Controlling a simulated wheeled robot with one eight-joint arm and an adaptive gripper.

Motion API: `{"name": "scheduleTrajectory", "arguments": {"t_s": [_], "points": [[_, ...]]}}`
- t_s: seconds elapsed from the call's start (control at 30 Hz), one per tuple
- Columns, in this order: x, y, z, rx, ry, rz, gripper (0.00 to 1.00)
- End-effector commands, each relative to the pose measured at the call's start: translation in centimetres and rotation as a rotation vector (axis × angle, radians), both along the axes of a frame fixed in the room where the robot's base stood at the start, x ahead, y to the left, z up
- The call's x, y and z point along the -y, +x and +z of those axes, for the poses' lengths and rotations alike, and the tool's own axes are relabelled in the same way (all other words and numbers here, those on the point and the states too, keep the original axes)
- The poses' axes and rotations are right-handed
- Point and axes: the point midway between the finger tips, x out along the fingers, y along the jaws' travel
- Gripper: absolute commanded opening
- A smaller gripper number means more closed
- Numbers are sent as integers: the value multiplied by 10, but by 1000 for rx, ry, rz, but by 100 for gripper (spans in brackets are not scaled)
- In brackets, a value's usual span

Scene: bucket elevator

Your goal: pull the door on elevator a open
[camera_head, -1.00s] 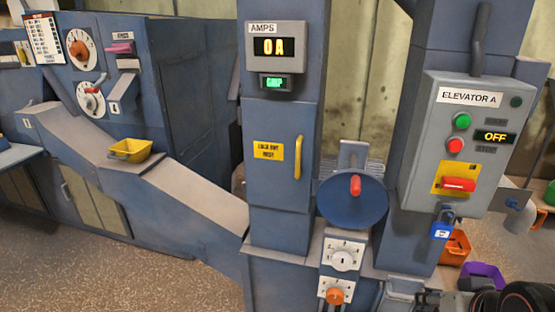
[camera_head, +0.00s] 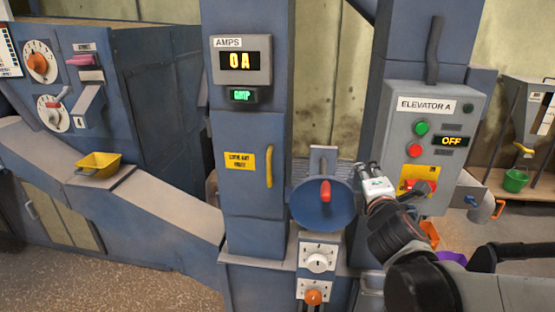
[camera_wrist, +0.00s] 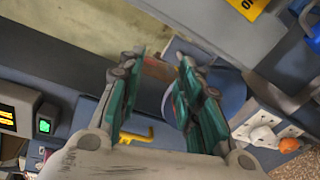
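The door (camera_head: 235,185) is a blue panel on the elevator's middle column, below the AMPS display. It looks closed. Its upright yellow handle (camera_head: 269,166) is at the door's right edge, and it also shows in the wrist view (camera_wrist: 138,136), partly behind a finger. My gripper (camera_head: 368,170) is right of the handle and apart from it, in front of the control panel's lower left. In the wrist view my gripper (camera_wrist: 155,100) is open, with a gap between its green-padded fingers and nothing held.
A blue disc (camera_head: 310,208) with a red lever (camera_head: 325,191) juts out between handle and gripper. The ELEVATOR A panel (camera_head: 393,130) reads OFF. Dials (camera_head: 318,262) sit below the disc.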

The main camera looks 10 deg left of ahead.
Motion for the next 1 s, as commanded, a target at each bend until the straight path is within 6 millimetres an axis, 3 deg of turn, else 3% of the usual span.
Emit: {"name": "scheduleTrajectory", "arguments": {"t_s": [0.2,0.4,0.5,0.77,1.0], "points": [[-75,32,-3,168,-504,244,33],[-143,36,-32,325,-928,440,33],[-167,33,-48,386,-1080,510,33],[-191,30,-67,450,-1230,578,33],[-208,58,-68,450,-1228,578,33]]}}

══════════

▶ **SET PROBLEM**
Among the lines of the material, find those that hold the word "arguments" and copy them.

▶ **RESPONSE FOR THIS EXERCISE**
Motion API: `{"name": "scheduleTrajectory", "arguments": {"t_s": [_], "points": [[_, ...]]}}`
Emit: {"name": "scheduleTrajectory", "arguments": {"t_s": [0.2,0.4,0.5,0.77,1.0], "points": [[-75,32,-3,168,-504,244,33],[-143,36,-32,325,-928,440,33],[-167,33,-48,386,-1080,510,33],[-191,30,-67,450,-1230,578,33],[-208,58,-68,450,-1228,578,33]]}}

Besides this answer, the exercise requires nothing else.